Finalista al Premio Neri Pozza 2013 con “Dentro c’è una strada per Parigi”, Novita Amadei vive in Francia. L’abbiamo intervistata quando, di passaggio in Italia, il 28 novembre ha presentato a Milano il suo nuovo romanzo in uscita in tutte le librerie: “Finché notte non sia più”.
- Di te sappiamo che sei nata a Parma, che vivi in Francia e che lavori da anni nell’ambito delle migrazioni e dell’integrazione psicosociale di richiedenti asilo e rifugiati, ma come sei arrivata alla scrittura?

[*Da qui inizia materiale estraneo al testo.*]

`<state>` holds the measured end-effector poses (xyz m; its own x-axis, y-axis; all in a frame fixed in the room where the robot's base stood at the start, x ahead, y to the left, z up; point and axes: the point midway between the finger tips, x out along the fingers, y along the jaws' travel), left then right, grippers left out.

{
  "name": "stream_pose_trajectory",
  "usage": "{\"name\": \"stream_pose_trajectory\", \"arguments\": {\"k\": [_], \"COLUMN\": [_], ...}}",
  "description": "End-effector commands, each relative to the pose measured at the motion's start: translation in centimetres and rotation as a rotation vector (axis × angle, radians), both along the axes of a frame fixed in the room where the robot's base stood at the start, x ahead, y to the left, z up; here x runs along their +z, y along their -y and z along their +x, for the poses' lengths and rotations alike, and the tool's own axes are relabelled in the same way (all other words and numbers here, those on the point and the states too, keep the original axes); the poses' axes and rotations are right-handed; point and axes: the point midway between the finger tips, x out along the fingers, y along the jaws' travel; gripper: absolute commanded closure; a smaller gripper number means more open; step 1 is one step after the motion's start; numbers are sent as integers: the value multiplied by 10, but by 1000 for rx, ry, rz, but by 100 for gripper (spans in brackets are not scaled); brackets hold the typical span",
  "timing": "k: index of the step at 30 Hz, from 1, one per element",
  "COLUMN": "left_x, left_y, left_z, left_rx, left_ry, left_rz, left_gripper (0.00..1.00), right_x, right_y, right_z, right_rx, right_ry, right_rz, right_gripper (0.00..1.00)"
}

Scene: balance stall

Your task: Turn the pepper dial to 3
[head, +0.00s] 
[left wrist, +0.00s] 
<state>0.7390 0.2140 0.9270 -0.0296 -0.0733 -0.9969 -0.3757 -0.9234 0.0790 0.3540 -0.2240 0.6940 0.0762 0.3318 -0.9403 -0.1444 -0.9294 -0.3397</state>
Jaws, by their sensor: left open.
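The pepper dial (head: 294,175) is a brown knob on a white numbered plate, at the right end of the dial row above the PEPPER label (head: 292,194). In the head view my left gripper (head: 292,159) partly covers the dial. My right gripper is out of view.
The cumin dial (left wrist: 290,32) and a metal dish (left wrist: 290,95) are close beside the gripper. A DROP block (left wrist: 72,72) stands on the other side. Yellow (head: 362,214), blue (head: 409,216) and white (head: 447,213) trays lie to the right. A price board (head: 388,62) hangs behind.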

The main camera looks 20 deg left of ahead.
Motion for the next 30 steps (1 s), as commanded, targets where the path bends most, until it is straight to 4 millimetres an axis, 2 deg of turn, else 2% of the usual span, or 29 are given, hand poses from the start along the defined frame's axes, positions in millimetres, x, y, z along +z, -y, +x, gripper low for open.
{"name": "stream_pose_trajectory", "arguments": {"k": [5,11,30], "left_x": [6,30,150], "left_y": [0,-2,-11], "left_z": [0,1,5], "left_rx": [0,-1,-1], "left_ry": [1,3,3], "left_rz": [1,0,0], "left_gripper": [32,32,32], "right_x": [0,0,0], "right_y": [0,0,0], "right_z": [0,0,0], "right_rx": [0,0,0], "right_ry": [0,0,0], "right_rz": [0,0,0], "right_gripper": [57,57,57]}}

Viaggio da tanto, anche per lavoro, e il viaggio è stato occasione di incontro e gli incontri sono stimolo di storie. Scrivo racconti da anni, credo dal periodo del liceo, anche perché la narrativa breve si adattava bene a una vita fatta frammentata, fatta di partenze e di ritorni. Poi, però, ho sentito l’esigenza di misurarmi con una scrittura più lunga, ed è nato Dentro c’è una strada per Parigi. Una volta concluso il romanzo, mi incuriosiva avere un commento, uno sguardo professionale, tecnico, di qualcuno che lavora nel settore. Per questo, cercando fra le varie case editrici, sono incappata nella Neri Pozza, che aveva appena pubblicato il suo primo bando di concorso del Premio Letterario Nazionale, e ho partecipato. Tutto poi è stato una sorpresa: fra più di ottocento manoscritti, sono entrata nella dozzina scelta, poi nella cinquina e infine la decisione della casa editrice di pubblicare tutti e cinque i romanzi, finalisti, non solo il vincitore…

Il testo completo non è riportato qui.